Robot control records
○ ○ ○ ○ ○ ○ ○

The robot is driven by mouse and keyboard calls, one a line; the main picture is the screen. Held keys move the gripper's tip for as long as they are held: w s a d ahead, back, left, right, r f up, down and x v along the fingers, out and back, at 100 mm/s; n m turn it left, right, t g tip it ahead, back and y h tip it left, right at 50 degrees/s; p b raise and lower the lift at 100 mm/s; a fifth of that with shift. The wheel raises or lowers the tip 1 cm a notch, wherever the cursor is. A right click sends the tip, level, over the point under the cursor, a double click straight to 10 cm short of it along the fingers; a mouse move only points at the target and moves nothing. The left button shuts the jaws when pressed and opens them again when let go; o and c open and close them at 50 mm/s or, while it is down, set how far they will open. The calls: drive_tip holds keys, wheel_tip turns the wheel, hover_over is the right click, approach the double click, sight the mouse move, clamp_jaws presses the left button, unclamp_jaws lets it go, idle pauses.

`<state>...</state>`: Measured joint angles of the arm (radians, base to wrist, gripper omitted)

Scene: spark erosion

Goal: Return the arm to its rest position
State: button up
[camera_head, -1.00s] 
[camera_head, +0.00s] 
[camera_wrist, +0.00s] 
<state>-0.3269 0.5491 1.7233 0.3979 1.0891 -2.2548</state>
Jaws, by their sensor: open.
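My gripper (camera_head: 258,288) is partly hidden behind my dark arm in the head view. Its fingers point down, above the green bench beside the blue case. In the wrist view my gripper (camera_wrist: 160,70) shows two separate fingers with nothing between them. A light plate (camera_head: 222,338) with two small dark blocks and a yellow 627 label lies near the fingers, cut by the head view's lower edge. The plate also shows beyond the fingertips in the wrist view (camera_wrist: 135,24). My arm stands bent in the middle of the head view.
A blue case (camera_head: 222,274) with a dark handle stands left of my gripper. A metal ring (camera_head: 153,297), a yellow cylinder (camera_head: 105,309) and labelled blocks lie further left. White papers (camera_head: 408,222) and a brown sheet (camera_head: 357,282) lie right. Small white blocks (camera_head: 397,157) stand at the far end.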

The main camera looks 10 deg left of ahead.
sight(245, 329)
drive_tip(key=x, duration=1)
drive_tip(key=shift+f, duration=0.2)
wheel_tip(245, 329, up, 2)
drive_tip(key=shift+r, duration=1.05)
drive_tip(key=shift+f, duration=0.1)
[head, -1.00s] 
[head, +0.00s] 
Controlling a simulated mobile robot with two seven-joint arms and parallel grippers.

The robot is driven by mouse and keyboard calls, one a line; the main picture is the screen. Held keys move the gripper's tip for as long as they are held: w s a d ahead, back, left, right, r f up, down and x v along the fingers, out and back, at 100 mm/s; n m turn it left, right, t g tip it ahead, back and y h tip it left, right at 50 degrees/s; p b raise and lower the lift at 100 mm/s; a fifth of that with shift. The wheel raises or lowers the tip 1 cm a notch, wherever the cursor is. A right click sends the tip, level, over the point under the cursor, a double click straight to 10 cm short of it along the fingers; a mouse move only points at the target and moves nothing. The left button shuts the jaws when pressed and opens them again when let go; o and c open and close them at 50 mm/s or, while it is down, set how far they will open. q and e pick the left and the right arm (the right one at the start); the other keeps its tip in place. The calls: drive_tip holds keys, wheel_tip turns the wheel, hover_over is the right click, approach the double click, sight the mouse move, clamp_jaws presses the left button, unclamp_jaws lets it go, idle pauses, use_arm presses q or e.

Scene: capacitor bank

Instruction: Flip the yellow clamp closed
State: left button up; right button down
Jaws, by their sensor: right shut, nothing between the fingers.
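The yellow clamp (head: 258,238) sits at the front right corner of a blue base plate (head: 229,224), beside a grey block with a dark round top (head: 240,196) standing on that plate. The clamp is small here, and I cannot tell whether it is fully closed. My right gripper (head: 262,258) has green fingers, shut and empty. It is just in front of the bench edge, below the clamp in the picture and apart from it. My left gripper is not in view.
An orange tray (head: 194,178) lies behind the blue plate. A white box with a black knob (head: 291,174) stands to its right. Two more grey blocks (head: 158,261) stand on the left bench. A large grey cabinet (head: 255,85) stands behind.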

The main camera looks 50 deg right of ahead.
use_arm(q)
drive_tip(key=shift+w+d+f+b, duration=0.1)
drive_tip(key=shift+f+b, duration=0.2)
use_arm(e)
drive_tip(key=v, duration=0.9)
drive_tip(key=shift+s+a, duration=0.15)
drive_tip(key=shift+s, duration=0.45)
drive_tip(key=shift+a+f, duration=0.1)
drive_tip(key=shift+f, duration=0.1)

○ ○ ○ ○ ○ ○ ○

Stated task ->
Make a verbatim copy of every entry shown above.

Reply ->
The robot is driven by mouse and keyboard calls, one a line; the main picture is the screen. Held keys move the gripper's tip for as long as they are held: w s a d ahead, back, left, right, r f up, down and x v along the fingers, out and back, at 100 mm/s; n m turn it left, right, t g tip it ahead, back and y h tip it left, right at 50 degrees/s; p b raise and lower the lift at 100 mm/s; a fifth of that with shift. The wheel raises or lowers the tip 1 cm a notch, wherever the cursor is. A right click sends the tip, level, over the point under the cursor, a double click straight to 10 cm short of it along the fingers; a mouse move only points at the target and moves nothing. The left button shuts the jaws when pressed and opens them again when let go; o and c open and close them at 50 mm/s or, while it is down, set how far they will open. The calls: drive_tip holds keys, wheel_tip turns the wheel, hover_over is the right click, approach the double click, sight the mouse move, clamp_jaws presses the left button, unclamp_jaws lets it go, idle pauses.

`<state>...</state>`: Measured joint angles of the arm (radians, base to wrist, gripper omitted)

Scene: spark erosion

Goal: Return the arm to its rest position
State: button up
[camera_head, -1.00s] 
[camera_head, +0.00s] 
[camera_wrist, +0.00s] 
<state>-0.3269 0.5491 1.7233 0.3979 1.0891 -2.2548</state>
Jaws, by their sensor: open.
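My gripper (camera_head: 258,288) is partly hidden behind my dark arm in the head view. Its fingers point down, above the green bench beside the blue case. In the wrist view my gripper (camera_wrist: 160,70) shows two separate fingers with nothing between them. A light plate (camera_head: 222,338) with two small dark blocks and a yellow 627 label lies near the fingers, cut by the head view's lower edge. The plate also shows beyond the fingertips in the wrist view (camera_wrist: 135,24). My arm stands bent in the middle of the head view.
A blue case (camera_head: 222,274) with a dark handle stands left of my gripper. A metal ring (camera_head: 153,297), a yellow cylinder (camera_head: 105,309) and labelled blocks lie further left. White papers (camera_head: 408,222) and a brown sheet (camera_head: 357,282) lie right. Small white blocks (camera_head: 397,157) stand at the far end.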

The main camera looks 10 deg left of ahead.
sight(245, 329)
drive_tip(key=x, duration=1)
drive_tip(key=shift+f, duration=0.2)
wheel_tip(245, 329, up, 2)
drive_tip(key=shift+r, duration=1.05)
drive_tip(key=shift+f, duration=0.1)
[head, -1.00s] 
[head, +0.00s] 
Controlling a simulated mobile robot with two seven-joint arms and parallel grippers.

The robot is driven by mouse and keyboard calls, one a line; the main picture is the screen. Held keys move the gripper's tip for as long as they are held: w s a d ahead, back, left, right, r f up, down and x v along the fingers, out and back, at 100 mm/s; n m turn it left, right, t g tip it ahead, back and y h tip it left, right at 50 degrees/s; p b raise and lower the lift at 100 mm/s; a fifth of that with shift. The wheel raises or lowers the tip 1 cm a notch, wherever the cursor is. A right click sends the tip, level, over the point under the cursor, a double click straight to 10 cm short of it along the fingers; a mouse move only points at the target and moves nothing. The left button shuts the jaws when pressed and opens them again when let go; o and c open and close them at 50 mm/s or, while it is down, set how far they will open. q and e pick the left and the right arm (the right one at the start); the other keeps its tip in place. The calls: drive_tip holds keys, wheel_tip turns the wheel, hover_over is the right click, approach the double click, sight the mouse move, clamp_jaws presses the left button, unclamp_jaws lets it go, idle pauses, use_arm presses q or e.

Scene: capacitor bank

Instruction: Flip the yellow clamp closed
State: left button up; right button down
Jaws, by their sensor: right shut, nothing between the fingers.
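The yellow clamp (head: 258,238) sits at the front right corner of a blue base plate (head: 229,224), beside a grey block with a dark round top (head: 240,196) standing on that plate. The clamp is small here, and I cannot tell whether it is fully closed. My right gripper (head: 262,258) has green fingers, shut and empty. It is just in front of the bench edge, below the clamp in the picture and apart from it. My left gripper is not in view.
An orange tray (head: 194,178) lies behind the blue plate. A white box with a black knob (head: 291,174) stands to its right. Two more grey blocks (head: 158,261) stand on the left bench. A large grey cabinet (head: 255,85) stands behind.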

The main camera looks 50 deg right of ahead.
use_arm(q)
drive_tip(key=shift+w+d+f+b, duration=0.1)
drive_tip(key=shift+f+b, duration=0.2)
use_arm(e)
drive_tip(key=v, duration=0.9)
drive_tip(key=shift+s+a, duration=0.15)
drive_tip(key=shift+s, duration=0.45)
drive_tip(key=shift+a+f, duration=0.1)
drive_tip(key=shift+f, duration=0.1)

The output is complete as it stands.